▶ WHAT YOU ARE ASKED TO DO
Scan the material that follows. Copy every line containing the word "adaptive".

────────────────

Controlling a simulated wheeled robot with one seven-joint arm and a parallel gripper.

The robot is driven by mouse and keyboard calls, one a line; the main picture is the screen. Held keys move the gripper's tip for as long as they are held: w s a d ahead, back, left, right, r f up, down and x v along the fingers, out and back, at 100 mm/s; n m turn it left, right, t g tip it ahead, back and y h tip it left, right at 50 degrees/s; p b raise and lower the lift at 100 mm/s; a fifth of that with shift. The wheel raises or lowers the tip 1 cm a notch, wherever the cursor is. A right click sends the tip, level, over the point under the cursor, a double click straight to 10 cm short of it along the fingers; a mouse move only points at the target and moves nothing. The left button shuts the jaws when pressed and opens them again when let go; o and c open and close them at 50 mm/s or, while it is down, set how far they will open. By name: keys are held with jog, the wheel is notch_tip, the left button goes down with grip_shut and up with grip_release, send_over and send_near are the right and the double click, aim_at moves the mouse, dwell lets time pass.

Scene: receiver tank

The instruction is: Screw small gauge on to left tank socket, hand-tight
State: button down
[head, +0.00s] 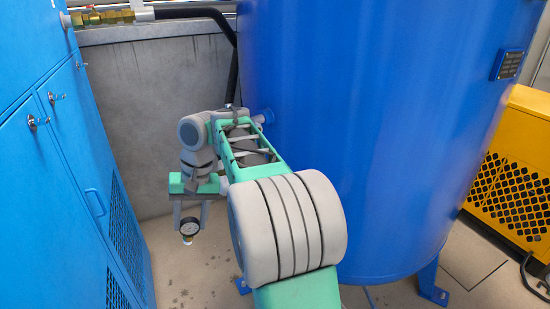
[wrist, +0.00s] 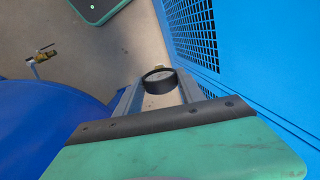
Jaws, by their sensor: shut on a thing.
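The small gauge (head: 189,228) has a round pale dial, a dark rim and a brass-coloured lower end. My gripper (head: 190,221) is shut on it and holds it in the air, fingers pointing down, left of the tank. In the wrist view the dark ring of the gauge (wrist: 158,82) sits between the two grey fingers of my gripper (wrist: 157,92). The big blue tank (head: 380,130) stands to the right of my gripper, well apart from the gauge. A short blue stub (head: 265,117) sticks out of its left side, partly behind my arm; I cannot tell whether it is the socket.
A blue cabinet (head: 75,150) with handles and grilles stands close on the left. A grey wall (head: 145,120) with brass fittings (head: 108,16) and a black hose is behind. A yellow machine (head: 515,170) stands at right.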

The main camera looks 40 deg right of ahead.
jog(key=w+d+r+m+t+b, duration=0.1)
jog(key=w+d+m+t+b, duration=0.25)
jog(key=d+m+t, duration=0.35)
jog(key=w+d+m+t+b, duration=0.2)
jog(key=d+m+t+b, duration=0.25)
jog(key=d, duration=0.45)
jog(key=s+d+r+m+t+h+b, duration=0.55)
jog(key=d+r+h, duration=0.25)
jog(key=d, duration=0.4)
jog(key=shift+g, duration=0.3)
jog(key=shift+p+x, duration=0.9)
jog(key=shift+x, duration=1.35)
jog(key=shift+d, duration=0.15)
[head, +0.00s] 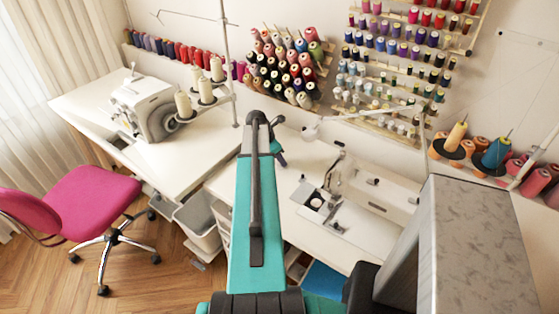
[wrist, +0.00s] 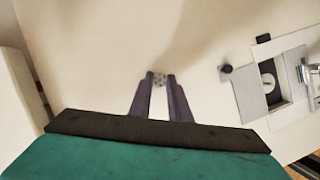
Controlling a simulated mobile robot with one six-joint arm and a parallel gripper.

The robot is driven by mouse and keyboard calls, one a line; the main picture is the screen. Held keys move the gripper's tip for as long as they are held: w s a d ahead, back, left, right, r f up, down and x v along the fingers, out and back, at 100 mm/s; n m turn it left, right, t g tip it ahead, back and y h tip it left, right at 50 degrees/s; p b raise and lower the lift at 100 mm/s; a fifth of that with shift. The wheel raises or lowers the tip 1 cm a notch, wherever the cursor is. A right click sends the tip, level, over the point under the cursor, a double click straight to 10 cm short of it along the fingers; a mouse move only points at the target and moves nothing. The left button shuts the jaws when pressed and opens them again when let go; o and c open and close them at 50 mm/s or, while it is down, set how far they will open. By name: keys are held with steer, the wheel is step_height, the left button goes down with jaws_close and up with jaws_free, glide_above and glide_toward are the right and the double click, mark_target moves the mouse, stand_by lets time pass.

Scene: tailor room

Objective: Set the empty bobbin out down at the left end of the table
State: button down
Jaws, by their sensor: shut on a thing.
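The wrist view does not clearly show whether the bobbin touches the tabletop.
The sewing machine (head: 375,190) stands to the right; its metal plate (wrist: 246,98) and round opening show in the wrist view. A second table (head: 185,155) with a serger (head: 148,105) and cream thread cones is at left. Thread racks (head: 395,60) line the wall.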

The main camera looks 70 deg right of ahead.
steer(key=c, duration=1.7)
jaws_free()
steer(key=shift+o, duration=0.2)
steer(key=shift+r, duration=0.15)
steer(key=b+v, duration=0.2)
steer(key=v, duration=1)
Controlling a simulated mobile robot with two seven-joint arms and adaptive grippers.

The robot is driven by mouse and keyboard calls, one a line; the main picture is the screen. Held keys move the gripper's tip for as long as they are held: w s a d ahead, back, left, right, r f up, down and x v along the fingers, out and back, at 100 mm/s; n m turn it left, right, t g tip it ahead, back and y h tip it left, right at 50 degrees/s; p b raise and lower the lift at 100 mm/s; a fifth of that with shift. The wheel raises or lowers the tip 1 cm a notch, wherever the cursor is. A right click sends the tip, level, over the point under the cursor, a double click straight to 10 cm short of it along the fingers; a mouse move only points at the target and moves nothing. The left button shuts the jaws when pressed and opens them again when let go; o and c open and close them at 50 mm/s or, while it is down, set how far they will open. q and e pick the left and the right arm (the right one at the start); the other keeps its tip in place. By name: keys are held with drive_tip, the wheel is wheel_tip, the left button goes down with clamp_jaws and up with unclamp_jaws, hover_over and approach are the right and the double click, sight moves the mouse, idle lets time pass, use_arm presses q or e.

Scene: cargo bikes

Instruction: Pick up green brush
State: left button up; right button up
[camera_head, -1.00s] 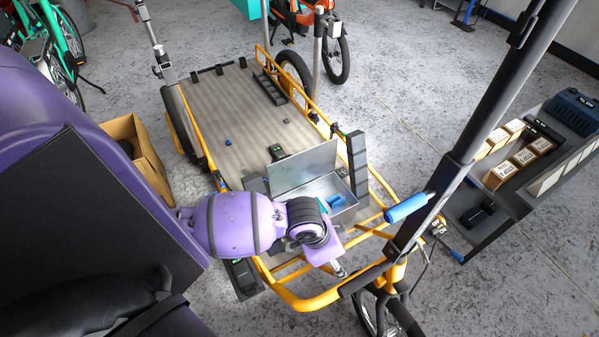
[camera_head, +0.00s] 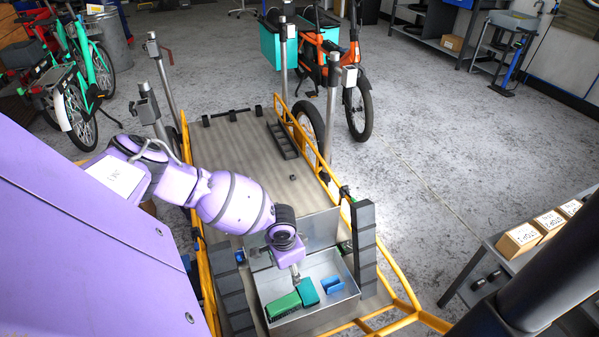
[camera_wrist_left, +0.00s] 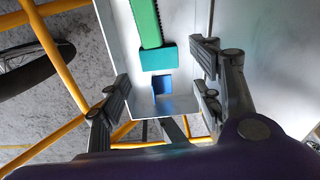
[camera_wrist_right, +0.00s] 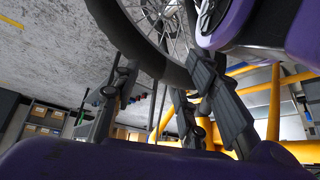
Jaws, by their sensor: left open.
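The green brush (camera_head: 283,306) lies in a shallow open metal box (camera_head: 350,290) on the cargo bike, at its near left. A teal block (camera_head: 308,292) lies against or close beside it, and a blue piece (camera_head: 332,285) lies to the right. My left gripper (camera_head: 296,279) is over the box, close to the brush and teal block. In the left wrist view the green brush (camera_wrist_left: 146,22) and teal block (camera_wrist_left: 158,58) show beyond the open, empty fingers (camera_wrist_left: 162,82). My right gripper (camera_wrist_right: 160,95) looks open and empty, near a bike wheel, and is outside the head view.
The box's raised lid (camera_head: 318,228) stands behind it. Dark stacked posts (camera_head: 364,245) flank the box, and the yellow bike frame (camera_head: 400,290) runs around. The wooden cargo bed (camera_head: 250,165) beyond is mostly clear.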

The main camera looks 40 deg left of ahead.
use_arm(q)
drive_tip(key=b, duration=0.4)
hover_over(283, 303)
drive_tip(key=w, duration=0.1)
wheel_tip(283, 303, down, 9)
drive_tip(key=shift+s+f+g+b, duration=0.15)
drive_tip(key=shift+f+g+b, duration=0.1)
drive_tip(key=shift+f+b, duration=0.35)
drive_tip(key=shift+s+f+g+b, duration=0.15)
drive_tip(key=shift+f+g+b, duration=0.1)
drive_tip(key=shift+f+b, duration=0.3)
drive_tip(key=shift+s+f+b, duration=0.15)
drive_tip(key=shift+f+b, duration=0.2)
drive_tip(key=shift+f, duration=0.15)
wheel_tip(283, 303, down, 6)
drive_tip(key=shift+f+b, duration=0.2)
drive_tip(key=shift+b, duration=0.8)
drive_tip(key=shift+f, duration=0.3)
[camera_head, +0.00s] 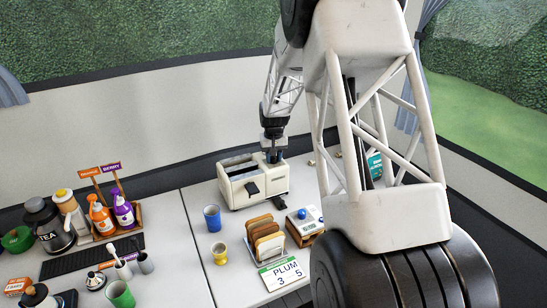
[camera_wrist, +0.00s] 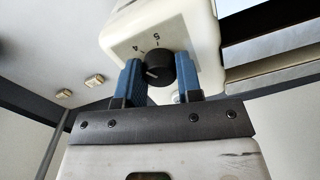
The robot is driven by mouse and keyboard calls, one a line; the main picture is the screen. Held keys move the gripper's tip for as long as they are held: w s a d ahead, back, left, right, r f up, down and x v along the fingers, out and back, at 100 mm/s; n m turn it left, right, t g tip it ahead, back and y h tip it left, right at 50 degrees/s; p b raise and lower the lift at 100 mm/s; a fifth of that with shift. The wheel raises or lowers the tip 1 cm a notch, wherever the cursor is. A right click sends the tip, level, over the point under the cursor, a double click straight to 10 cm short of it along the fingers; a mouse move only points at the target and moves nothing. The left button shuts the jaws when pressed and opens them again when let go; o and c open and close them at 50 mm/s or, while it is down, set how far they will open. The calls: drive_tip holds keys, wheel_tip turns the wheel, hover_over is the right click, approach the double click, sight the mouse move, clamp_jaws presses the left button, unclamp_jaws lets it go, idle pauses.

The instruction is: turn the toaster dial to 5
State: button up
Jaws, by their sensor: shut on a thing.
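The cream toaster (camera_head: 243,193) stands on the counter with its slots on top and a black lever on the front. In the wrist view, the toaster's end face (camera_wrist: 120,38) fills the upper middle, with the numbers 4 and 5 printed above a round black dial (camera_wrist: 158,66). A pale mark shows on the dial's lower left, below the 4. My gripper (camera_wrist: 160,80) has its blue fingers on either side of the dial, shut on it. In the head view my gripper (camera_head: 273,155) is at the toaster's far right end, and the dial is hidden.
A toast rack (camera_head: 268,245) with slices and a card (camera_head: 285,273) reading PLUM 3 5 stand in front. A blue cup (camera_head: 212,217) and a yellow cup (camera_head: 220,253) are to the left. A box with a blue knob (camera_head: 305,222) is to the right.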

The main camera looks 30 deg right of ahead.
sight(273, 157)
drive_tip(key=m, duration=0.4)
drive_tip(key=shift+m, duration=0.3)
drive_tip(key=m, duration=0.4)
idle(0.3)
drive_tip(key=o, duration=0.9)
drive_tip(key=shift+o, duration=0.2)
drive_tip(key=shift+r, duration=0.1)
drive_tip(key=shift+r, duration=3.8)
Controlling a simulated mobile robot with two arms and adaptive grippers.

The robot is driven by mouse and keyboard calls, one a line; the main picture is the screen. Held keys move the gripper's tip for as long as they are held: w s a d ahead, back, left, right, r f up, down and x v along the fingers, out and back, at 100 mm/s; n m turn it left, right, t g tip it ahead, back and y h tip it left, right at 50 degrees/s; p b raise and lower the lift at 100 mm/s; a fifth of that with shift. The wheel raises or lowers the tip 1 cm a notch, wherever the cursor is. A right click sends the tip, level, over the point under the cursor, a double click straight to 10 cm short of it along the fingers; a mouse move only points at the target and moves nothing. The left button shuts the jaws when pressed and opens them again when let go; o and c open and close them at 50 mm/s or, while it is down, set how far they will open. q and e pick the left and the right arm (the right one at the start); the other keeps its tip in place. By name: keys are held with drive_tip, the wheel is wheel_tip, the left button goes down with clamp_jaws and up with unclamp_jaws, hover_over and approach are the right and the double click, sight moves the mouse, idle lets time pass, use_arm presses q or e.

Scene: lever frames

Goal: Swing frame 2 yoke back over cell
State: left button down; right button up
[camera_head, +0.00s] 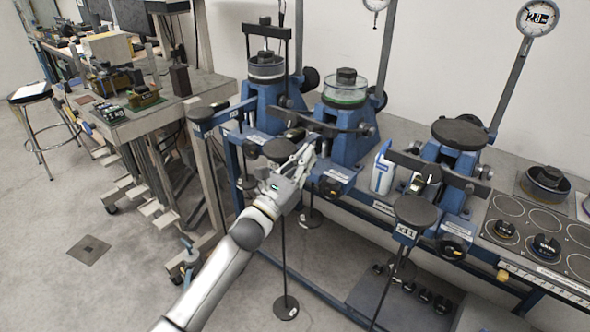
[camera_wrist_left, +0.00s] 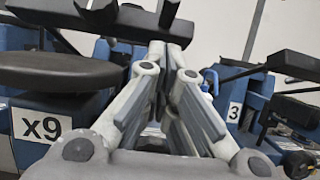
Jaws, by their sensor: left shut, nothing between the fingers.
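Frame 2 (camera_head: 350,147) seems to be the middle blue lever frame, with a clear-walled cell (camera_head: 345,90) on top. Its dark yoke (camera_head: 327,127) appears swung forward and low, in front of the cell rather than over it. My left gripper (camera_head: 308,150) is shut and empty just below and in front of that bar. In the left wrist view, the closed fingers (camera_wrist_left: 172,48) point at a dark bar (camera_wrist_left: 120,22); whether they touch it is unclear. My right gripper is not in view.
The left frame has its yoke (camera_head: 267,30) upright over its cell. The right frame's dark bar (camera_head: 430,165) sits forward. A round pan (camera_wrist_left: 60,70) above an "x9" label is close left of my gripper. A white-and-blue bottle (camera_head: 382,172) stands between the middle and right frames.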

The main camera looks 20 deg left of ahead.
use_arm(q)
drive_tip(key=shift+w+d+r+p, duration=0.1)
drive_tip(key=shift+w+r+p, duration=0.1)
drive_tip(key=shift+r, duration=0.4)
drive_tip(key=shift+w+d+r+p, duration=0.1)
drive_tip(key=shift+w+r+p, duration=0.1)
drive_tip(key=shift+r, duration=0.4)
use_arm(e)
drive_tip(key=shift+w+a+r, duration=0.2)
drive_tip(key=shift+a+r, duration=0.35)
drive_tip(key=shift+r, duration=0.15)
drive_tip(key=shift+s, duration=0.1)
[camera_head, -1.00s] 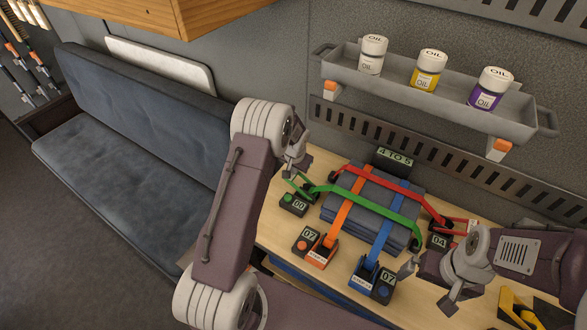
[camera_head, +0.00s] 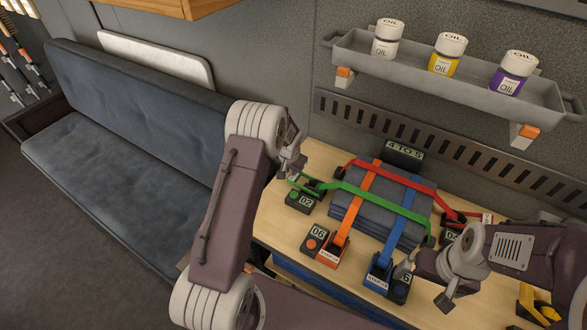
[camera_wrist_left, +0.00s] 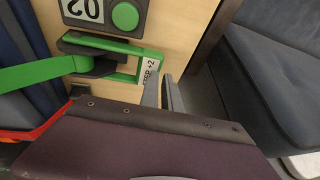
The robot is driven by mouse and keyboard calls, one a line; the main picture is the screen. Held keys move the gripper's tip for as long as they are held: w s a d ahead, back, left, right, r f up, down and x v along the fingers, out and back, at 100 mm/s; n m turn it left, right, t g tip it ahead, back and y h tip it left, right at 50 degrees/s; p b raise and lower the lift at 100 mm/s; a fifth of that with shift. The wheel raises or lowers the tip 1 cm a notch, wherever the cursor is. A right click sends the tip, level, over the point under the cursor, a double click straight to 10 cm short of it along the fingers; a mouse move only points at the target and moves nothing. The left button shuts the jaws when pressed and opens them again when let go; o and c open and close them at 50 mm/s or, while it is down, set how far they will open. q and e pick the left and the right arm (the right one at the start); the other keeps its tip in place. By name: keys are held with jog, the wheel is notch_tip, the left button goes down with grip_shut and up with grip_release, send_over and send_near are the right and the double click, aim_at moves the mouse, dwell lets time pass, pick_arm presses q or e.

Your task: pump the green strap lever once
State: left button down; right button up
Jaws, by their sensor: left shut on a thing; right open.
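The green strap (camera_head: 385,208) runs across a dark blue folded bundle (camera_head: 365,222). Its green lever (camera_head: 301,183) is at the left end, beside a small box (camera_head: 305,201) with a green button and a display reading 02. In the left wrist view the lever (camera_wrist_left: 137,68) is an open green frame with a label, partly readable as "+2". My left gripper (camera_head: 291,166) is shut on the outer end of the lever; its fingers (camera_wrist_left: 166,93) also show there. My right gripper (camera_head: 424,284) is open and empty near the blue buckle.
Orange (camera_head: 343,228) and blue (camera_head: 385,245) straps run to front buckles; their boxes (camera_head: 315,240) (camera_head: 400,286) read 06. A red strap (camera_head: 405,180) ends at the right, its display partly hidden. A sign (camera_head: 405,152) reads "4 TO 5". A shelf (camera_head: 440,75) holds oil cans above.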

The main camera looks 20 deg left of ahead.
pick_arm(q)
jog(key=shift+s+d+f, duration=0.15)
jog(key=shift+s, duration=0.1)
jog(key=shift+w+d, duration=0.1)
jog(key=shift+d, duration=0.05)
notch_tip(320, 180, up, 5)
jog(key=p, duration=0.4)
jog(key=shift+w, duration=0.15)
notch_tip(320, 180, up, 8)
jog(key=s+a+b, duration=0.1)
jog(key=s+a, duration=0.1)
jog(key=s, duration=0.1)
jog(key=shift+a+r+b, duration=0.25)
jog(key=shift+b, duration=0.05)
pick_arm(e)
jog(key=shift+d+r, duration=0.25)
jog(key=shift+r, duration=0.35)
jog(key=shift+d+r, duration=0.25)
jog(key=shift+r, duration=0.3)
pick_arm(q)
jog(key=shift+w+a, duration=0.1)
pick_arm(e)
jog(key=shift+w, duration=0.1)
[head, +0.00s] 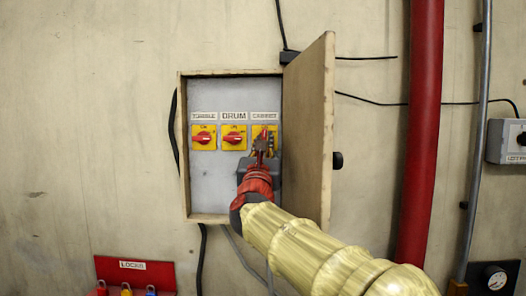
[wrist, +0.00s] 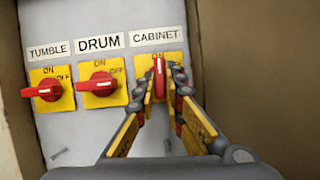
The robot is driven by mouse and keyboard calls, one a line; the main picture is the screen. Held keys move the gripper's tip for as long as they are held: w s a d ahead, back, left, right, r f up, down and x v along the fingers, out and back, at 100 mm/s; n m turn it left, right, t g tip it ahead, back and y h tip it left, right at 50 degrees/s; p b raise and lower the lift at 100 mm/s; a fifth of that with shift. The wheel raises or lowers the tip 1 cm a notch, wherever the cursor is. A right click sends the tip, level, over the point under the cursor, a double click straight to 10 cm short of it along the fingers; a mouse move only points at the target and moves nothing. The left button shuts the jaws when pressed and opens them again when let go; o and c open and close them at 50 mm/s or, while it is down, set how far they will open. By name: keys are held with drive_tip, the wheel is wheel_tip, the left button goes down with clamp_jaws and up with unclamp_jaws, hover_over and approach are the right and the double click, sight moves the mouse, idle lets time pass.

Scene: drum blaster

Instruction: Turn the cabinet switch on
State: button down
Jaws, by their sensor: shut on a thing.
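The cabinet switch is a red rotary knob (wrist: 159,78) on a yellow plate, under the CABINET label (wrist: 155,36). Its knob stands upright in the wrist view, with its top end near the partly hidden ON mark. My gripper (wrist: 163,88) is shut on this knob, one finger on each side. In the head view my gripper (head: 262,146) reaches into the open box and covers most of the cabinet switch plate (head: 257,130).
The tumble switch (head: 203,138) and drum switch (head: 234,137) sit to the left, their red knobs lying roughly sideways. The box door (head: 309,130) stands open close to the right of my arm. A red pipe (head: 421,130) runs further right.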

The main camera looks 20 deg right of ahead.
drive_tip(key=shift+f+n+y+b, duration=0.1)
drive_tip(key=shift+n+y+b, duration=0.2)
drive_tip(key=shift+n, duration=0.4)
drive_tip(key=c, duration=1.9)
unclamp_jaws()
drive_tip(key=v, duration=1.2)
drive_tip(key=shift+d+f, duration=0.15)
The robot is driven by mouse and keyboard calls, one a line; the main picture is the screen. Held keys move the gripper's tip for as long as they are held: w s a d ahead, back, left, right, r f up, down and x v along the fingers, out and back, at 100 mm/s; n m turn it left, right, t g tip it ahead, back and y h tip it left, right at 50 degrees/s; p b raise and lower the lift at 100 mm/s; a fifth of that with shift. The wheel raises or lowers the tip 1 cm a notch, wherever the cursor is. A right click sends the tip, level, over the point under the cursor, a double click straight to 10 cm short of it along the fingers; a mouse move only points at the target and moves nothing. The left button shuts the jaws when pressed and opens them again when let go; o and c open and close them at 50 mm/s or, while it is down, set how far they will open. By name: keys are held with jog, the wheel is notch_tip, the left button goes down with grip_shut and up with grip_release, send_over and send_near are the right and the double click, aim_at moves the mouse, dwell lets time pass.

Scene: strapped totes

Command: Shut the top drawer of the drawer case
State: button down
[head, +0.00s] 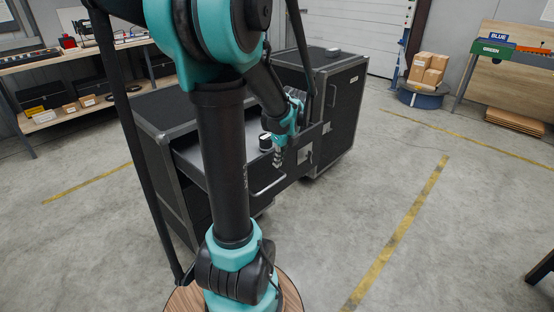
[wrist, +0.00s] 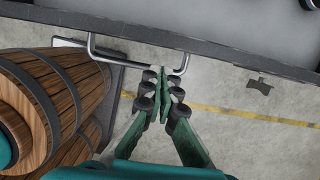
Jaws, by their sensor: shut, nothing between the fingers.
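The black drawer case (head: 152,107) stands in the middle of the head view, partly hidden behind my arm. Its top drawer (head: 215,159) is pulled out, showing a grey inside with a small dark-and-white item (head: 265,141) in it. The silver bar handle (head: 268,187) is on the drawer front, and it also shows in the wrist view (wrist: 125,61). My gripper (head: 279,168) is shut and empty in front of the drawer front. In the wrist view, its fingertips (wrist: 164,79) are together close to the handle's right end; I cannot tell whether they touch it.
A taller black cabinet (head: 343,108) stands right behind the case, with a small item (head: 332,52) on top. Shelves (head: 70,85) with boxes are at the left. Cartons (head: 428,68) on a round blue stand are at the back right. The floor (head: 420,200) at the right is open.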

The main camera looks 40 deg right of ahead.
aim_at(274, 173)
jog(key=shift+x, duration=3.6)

────────────────

▶ EXERCISE RESULT
Controlling a simulated mobile robot with two seven-joint arms and adaptive grippers.
Controlling a simulated mobile robot with two arms and adaptive grippers.

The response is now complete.